19Les voyageuses que j’ai choisies sont en règle générale des femmes blanches appartenant aux couches supérieures de la société et, en tant que telles, elles ne peuvent pas être placées automatiquement du côté des opprimées ; du point de vue de leur appartenance culturelle, elles se trouvent du côté des classes dominantes et privilégiées. Pour résumer, on peut dire que le recours normatif à l’identité féminine est devenu problématique. La recherche féministe se voit ainsi confrontée à trois défis : premièrement, insérer théoriquement la catégorie femme dans les relations entre les sexes, deuxièmement, interroger de manière critique la notion de genre comme construction sociale, et troisièmement, relativiser la catégorie de genre en l’analysant comme une catégorie sociale parmi d’autres. Les historiennes Claire Goldberg Moses et Leslie Wahl Rabine constatent par exemple : « […] le féminisme varie en fonction du temps et de l’espace ; il est façonné par des forces déterminées historiquement, certaines de nature sociale, certaines économiques, certaines enfin culturelles […] il n’y a pas de discours féministe unique37. »
20En ce qui concerne l’approche théorique, les féministes s’inscrivent dans leurs domaines de recherche respectifs en se positionnant par rapport à des traditions et des courants scientifiques divers38. Leurs positions sont hétérogènes et reflètent différentes positions critiques. Les études sur les femmes et le genre ne sont pas une discipline scientifique indépendante qui coexisterait avec d’autres et qui disposerait d’un champ d’études clairement délimité avec des instruments de recherche propres. Elles publient des travaux dont les objectifs divergent. Ce qui les réunit, c’est avant tout leur perspective critique par rapport à la recherche traditionnelle.
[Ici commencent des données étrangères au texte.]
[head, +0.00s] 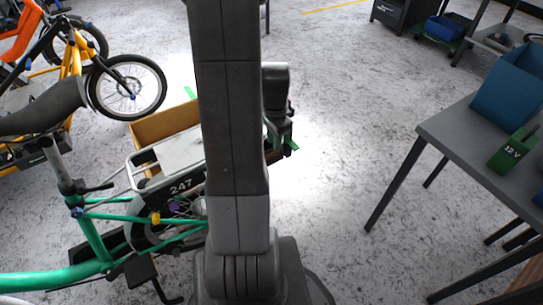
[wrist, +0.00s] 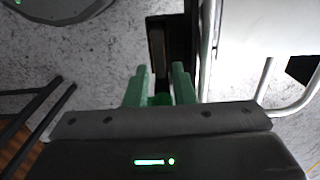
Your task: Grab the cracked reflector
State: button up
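I cannot make out a cracked reflector for certain in either view. In the head view my gripper (head: 281,148) is beyond my arm, at the rear end of the green cargo bike (head: 100,240) marked 247. In the wrist view its two green fingers (wrist: 160,84) stand apart. A dark upright part of the bike (wrist: 179,35), with a narrow grey-brown strip along it, lies ahead of and between the fingertips. Whether the fingers touch it I cannot tell. My arm hides much of the bike's rear in the head view.
A grey table (head: 455,135) with a blue bin (head: 508,92) and a green 12V battery (head: 512,150) stands right. Floor between is clear. An orange-yellow bike (head: 75,60) stands back left.

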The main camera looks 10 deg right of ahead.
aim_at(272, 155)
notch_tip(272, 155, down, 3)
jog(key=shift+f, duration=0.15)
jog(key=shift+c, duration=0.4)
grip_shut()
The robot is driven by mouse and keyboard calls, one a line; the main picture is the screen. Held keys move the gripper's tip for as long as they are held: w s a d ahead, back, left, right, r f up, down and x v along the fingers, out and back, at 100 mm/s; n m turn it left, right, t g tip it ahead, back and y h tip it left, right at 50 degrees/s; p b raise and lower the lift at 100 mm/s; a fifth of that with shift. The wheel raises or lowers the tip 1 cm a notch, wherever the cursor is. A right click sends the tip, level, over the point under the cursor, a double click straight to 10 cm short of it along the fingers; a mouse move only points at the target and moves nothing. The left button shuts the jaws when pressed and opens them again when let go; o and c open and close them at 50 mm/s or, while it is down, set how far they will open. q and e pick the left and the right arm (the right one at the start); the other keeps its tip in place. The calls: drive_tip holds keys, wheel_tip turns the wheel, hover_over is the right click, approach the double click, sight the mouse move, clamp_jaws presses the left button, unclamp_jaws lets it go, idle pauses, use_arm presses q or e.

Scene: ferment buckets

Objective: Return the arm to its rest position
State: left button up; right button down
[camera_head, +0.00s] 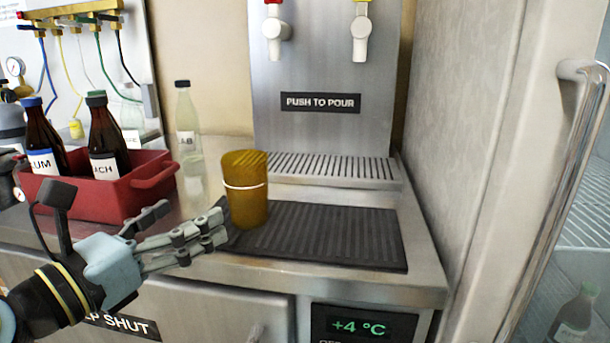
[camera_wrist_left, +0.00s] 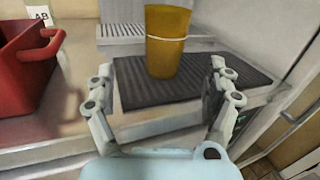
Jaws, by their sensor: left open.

La variété de leurs méthodes, souvent liées au contexte institutionnel (de la sociologie historique ou de l’histoire des idées à l’analyse des discours ou à la méthode déconstructionniste en passant par la psychanalyse), se manifeste aussi bien dans Einführung in die feministische Literaturwissenschaft de Jutta Osinski39 que dans les présentations synthétiques de Renate Kroll et de Margarete Zimmermann40. Les différentes contributions de ces volumes se caractérisent par une approche très individuelle. Elles ne respectent pas une approche thématique ou méthodologique commune. Renate Kroll définit la mission principale de la critique féministe en littérature de la manière suivante :
[…] examiner à fond le canon littéraire, confronter les concepts de la théorie littéraire et la littérature canonique à la théorie féministe, voire les relire dans une perspective féministe (« re-reading », « re-vision »), découvrir des auteures pas ou très peu remarquées (« re-discovering women’s texts ») et faire le constat de nouvelles relations (comme celles qui peuvent exister entre les femmes qui écrivent)41.
21Il n’est pas inutile de rappeler qu’en France, contrairement à l’Allemagne, il existe une longue tradition de femmes écrivaines. Malgré cela, on attend toujours un véritable débat sur les critères et les a priori de l’histoire littéraire. Le travail de reconstitution ou de revalorisation des traditions féminines en littérature n’a pas encore eu lieu.
Repenser le canon : les femmes dans la littérature française
22Pour illustrer la nécessité d’une refondation du canon traditionnel, voire d’une remise en question totale de l’idée de canon, on peut s’attacher à l’exemple suivant : dans la littérature française, on observe jusqu’au xixe siècle une présence continue de femmes de plume. De nombreuses monographies et anthologies confirment cette particularité française42. Malgré cette longue tradition féministe ou au moins féminine des lettres françaises, on n’a longtemps observé « ni l’émergence d’un courant de recherche particulier au sein de l’histoire de la littérature française, ni la présence de débats sur les processus de canonisation en général43 ». Ce n’est pas un hasard si la première histoire de la littérature française depuis les années 1960 tenant systématiquement compte des études de genre, A New History of French Literature (1989)44, est parue d’abord aux États-Unis. C’est grâce à l’institutionnalisation des Gender studies dans le paysage académique américain qu’une révision du canon est en cours, aussi bien en France que dans les études romanes en Allemagne, une révision qui ne vise pas seulement la recherche systématique sur les conditions de vie et d’écriture de quelques écrivaines méconnues ou totalement oubliées, mais aussi la réflexion sur l’attribution des rôles sexuels dans les textes littéraires de femmes et d’hommes.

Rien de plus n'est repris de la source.